Gender-specific language (was: your mail)

Subject: Gender-specific language (was: your mail)
From: Alexander Von_obert <avobert -at- TWH -dot- MSN -dot- SUB -dot- ORG>
Date: Tue, 12 Dec 1995 09:15:01 +0100

Hello Barbara,


* Antwort auf eine Nachricht von Barbara Weiss an All am 09.12.95

BW> From: Barbara Weiss <beweiss -at- umich -dot- edu>

BW> When I was a young girl, reading everything I could get my
BW> hands on, I
BW> remember feeling a door slam in my face every time the generic
BW> "he" was
BW> used. It was cruel and faceless and ubiquitous and it made me
BW> hate my gender.

at least in German we have a difference between the "natural" gender and the
"grammatical" gender.

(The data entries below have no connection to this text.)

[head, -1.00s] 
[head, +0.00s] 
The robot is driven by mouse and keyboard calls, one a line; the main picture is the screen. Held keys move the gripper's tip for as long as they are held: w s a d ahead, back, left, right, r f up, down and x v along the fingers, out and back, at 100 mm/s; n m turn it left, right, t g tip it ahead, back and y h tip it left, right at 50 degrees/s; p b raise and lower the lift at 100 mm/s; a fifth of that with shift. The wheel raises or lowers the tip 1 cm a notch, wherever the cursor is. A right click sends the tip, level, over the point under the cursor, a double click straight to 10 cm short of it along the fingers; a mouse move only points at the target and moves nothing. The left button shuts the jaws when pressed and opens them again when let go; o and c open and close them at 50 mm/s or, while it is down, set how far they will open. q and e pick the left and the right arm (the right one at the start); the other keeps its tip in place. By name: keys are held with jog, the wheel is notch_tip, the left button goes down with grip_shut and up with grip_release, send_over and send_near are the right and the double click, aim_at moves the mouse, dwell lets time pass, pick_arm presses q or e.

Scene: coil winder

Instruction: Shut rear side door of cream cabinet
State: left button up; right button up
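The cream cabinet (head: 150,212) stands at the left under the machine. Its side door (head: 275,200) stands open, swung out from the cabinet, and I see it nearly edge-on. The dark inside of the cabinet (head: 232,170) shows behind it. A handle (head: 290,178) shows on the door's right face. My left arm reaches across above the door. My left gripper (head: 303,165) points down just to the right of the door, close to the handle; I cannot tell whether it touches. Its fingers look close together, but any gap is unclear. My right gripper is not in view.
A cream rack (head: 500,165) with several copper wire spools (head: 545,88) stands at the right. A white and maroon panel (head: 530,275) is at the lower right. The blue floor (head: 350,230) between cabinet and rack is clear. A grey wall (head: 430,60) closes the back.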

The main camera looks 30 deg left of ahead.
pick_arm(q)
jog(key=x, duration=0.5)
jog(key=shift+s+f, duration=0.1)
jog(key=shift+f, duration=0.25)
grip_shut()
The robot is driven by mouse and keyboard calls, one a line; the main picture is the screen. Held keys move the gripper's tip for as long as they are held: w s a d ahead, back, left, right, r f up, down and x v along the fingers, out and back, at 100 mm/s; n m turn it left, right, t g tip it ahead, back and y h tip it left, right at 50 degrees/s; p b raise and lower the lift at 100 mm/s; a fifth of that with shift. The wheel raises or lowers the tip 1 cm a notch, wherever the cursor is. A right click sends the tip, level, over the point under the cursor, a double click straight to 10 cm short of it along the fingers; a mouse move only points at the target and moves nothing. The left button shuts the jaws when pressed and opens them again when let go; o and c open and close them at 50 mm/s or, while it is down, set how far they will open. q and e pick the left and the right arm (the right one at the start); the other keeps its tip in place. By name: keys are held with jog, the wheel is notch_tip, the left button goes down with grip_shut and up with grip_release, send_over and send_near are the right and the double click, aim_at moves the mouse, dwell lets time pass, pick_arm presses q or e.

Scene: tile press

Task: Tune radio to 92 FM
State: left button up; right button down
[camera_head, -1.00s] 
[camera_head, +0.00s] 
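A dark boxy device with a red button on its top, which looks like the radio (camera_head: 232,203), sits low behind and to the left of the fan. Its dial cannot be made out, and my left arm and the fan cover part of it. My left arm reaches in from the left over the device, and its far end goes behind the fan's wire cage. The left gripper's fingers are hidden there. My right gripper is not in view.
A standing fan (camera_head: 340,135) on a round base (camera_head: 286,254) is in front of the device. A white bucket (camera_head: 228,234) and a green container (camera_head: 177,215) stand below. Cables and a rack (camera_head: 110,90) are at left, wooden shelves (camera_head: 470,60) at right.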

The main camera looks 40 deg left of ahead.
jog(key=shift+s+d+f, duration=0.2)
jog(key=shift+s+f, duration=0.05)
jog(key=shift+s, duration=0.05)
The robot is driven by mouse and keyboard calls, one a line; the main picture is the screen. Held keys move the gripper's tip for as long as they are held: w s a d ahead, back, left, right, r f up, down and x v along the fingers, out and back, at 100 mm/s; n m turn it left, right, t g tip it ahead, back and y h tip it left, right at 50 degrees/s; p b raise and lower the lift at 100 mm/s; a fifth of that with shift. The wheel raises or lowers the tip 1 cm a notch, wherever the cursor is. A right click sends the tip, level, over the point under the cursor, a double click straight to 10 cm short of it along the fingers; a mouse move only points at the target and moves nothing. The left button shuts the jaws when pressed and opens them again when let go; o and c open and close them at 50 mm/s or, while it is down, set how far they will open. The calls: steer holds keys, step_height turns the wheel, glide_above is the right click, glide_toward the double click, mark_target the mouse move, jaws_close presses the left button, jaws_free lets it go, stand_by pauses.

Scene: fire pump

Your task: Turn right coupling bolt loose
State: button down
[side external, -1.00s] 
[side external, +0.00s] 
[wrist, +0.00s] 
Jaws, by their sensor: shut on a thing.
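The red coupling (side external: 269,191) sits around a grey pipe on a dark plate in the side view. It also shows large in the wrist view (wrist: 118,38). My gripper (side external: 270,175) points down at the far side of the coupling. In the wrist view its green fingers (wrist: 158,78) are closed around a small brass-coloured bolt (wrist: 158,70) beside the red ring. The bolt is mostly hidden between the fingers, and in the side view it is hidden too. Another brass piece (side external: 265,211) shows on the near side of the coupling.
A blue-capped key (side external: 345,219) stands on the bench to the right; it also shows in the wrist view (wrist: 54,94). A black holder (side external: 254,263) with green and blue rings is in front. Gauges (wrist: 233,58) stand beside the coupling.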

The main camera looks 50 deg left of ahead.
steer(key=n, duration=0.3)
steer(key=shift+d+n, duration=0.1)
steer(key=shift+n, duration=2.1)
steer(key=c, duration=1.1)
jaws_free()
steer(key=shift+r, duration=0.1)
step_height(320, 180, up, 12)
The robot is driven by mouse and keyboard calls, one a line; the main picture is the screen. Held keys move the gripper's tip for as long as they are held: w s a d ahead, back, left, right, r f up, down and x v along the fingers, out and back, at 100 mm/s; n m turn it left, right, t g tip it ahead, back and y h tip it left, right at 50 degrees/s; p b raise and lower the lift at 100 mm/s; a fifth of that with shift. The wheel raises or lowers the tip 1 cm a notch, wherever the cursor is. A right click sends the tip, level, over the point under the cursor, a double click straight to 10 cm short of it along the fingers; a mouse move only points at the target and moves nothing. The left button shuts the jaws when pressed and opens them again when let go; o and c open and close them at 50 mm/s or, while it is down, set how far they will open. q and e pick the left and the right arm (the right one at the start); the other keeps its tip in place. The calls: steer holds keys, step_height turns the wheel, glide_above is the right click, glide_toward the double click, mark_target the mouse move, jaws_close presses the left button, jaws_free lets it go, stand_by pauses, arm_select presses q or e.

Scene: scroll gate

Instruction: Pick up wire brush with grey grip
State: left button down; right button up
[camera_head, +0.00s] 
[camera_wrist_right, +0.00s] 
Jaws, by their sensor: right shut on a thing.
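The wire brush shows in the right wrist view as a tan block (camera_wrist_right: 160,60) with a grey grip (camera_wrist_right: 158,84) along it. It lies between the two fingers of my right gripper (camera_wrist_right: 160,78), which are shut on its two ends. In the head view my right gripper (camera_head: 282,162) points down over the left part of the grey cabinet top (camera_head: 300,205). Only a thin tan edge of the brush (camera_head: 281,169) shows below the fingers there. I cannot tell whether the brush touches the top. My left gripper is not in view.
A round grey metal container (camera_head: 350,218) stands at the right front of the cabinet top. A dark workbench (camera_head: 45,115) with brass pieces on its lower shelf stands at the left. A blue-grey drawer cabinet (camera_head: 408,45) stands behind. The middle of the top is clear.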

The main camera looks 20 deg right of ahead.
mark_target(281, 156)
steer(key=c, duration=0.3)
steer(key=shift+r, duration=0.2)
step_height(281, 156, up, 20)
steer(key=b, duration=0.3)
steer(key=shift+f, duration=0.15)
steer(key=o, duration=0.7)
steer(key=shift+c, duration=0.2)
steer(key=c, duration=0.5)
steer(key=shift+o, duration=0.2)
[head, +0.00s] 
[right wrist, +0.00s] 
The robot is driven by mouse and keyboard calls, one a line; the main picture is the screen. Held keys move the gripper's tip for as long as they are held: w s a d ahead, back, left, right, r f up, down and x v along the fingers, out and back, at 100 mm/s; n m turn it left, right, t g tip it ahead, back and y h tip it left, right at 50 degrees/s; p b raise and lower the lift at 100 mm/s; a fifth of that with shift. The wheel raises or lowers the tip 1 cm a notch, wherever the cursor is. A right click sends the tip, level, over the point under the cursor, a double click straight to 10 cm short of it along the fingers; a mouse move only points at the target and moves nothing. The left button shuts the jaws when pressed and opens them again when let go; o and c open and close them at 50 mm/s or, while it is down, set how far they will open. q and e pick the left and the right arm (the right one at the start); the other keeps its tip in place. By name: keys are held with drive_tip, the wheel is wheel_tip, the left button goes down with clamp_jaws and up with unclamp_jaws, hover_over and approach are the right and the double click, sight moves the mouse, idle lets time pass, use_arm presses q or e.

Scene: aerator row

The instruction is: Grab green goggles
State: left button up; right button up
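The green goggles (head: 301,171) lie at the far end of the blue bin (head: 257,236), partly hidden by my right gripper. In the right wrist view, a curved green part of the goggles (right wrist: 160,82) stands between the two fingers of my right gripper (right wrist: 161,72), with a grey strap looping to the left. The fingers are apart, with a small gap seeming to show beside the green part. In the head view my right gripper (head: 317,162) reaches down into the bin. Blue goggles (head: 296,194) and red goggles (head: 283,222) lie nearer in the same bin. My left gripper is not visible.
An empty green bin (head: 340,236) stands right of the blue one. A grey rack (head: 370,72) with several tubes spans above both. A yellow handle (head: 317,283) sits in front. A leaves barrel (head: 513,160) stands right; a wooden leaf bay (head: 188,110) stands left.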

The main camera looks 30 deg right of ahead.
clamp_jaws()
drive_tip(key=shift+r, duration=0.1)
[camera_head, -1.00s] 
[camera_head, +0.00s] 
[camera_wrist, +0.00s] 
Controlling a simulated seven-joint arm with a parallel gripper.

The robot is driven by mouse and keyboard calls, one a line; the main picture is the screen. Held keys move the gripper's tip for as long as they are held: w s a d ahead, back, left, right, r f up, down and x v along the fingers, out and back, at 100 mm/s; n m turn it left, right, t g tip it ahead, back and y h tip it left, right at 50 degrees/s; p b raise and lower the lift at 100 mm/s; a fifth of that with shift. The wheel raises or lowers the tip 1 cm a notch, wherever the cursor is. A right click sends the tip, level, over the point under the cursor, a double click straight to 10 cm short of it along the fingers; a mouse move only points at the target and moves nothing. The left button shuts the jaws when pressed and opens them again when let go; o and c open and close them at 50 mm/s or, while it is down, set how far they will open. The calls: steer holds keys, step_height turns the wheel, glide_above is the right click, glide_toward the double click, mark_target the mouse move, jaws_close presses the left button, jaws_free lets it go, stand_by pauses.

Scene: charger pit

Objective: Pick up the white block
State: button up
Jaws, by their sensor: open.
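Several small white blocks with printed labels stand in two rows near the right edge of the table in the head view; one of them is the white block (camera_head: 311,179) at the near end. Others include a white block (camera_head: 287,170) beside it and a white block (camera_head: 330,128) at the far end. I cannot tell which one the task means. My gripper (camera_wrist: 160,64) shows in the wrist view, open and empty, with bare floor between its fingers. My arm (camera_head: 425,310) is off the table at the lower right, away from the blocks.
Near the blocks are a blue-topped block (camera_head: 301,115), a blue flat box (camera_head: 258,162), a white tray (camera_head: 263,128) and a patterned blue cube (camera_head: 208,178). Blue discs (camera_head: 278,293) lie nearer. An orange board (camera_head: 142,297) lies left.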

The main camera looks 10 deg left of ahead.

By default, the grammatical gender is male but does not
differenciate between natural genders.

If an author explicitly excludes women, you are quite right to be outragous.
But when I talk about the function a person is fulfilling, e.g. an author, I
see absolutely no need to use anything different from "he". If someone assumes
I tried to exclude women, I am right to be outragous.

BW> I
BW> remember feeling a door slam in my face every time the generic
BW> "he" was used.

In my opinion this is your personal problem and no real argument to spoil our
languages with ideas like "teacher/ess" or "x" in stead as "he" or what
else has been discussed here over the time. From time to time I use a term
like
"he or she" once at the beginning of a text, but this is as far as I will go.